Cette influence moralisatrice de l’art est encore affirmée par l’œuvre des préraphaélites anglais [3]. D’après eux la nature est parfaite. Mais il faut la voir telle qu’elle est, non telle que nous voulons l’apercevoir, car tout grand art, écrit Ruskin, est adoration et cette fidélité à reproduire la nature a seule dans le passé assuré la gloire des plus nobles écoles d’art. Elle seule aussi peut arrêter la décadence et provoquer à nouveau une floraison d’art magnifique. Or, le sentiment de la beauté se confond toujours avec le sentiment moral et avec le sentiment religieux. Les uns et les autres sont les trois aspects de l’unique divinité. « Il faut aller à la nature, recommande Ruskin, sans rien rejeter, sans rien mépriser, sans rien choisir. » L’homme ne peut concevoir qu’un idéal factice. La nature, œuvre de Dieu, est le véritable idéal. La corriger, c’est faire acte d’impiété. Rossetti, Burne Jone, Watts adoptent cette formule. Ils donnent en peinture les chefs-d’œuvre du symbolisme anglais, Dante Gabriel Rosetti quitte le pinceau pour la plume, célèbre sa jeune femme morte après deux ans de mariage et dans ses Ballades et Sonnets [4]chante le premier la « damozel » et la Sainte Vierge. William Morris de son côté croit retrouver la vraie tradition idéaliste au moyen âge, et s’y plonge non sans affectation.
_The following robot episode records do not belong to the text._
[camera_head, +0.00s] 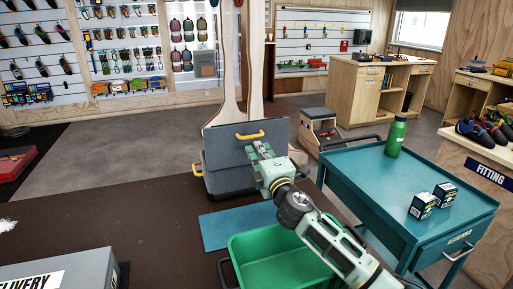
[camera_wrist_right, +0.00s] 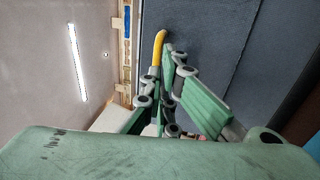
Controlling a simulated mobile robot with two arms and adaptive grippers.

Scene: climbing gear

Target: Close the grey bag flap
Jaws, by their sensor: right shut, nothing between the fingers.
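The grey bag stands on the brown table, with its body (camera_head: 222,184) low and its flap (camera_head: 222,149) raised, so it is open. A yellow handle (camera_head: 249,135) is on the flap's upper part. My right gripper (camera_head: 257,149) is in front of the flap, just below the handle, with its fingers shut and empty. In the right wrist view the flap (camera_wrist_right: 215,28) fills the upper right, and the yellow handle (camera_wrist_right: 159,48) is close beside the fingertips (camera_wrist_right: 170,62). I cannot tell whether they touch. The gripper and arm hide part of the bag. My left gripper does not show.
A green bin (camera_head: 265,250) sits in front of the bag, below my right arm. A blue mat (camera_head: 228,227) lies between them. A teal cart (camera_head: 372,177) with a green bottle (camera_head: 396,136) and small boxes (camera_head: 423,206) stands right. The table's left part is mostly clear.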

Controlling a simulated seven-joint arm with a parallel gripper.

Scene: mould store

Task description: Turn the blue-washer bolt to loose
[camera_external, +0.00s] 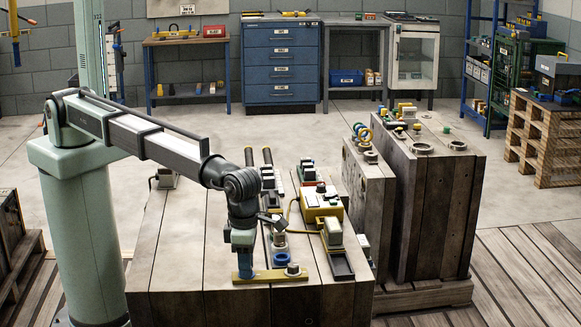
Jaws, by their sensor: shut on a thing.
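A flat brass-coloured plate (268,276) lies near the front edge of the wooden bench. A blue part (245,271), which looks like the blue washer, shows at the plate's left end, directly under my gripper (243,255). My gripper points straight down and is shut there on what appears to be the blue-washer bolt. The bolt head is hidden by the jaws, and its turn position cannot be read. A second, grey bolt (292,268) stands uncovered at the plate's right end.
A blue ring (282,259) lies just behind the plate. A yellow box (321,203) and a black tray (340,262) holding a block stand to the right. Tall wooden blocks (440,195) rise further right. The bench top (170,255) at left is mostly clear.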

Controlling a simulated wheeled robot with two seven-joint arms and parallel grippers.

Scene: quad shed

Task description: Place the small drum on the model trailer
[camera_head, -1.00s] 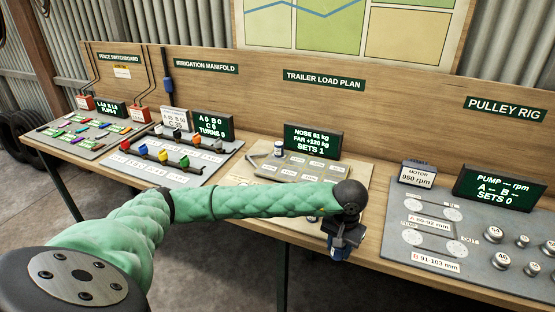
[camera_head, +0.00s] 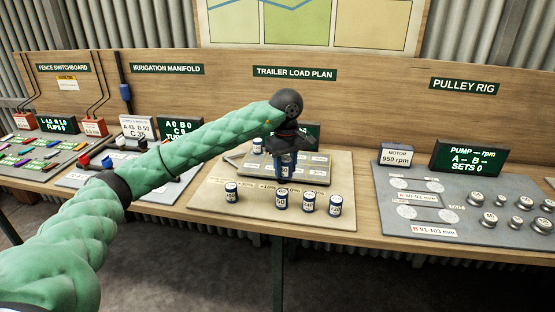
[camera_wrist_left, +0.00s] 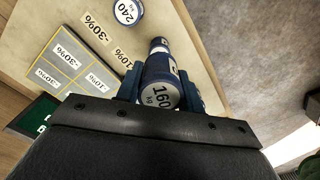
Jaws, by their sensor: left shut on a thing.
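My left gripper (camera_head: 286,160) is shut on a blue-and-white drum (camera_head: 284,172) in front of the model trailer's near edge in the head view. In the left wrist view this drum (camera_wrist_left: 160,84) reads 160 kg and sits between the blue fingers (camera_wrist_left: 162,92). The model trailer (camera_head: 315,178) is a grey slab with pale labels; one drum (camera_head: 257,146) stands at its back left. Another drum (camera_head: 281,199) stands on the mat just below the held one; whether they touch is unclear. My right gripper is out of view.
More drums stand on the beige mat (camera_head: 215,205): one at left (camera_head: 231,192) and two at right (camera_head: 308,201). A dark display (camera_head: 312,132) behind the trailer is mostly hidden by my gripper. The pulley rig board (camera_head: 440,225) lies to the right.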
Ce mysticisme de la poésie anglaise accuse même chez certains écrivains une véritable morbidité de l’imagination.

C’est d’une part le diabolisme de Swinburne, c’est d’autre part l’illuminisme du plus bizarre des spiritualistes américains Edgar Poe. En France, Swinburne n’atteint guère le gros public. Son œuvre est surtout connue des lettrés, bien que Catulle Mendès ait déjà publié en 1876 une étude sur les poésies de Swinburne et qu’on trouve dans la République des Lettres du 20 février 1876, un « nocturne » signé de ce poète, ainsi qu’une critique de Mallarmé sur la tragédie d’Erectheus. Par contre, la vogue d’Edgar Poe égale presque celle de G. Eliot. Baudelaire le met à la mode en publiant de 1856 à 1869 la traduction des Histoires Extraordinaires. L’œuvre poétique du poète américain est ensuite francisée une première fois en 1869 par Goubert avec sa traduction du Corbeau et surtout par Stéphane Mallarmé qui en fait paraître une nouvelle traduction dès le 6 août 1876, dans la République des Lettres. Son influence sur la jeunesse littéraire est considérable. Non seulement cette dernière n’a connu que par lui les poètes anglais avec lesquels elle allait se découvrir des affinités, mais encore elle a trouvé en lui formulées et démontrées quelques-unes des théories qui devaient servir de base à la nouvelle esthétique.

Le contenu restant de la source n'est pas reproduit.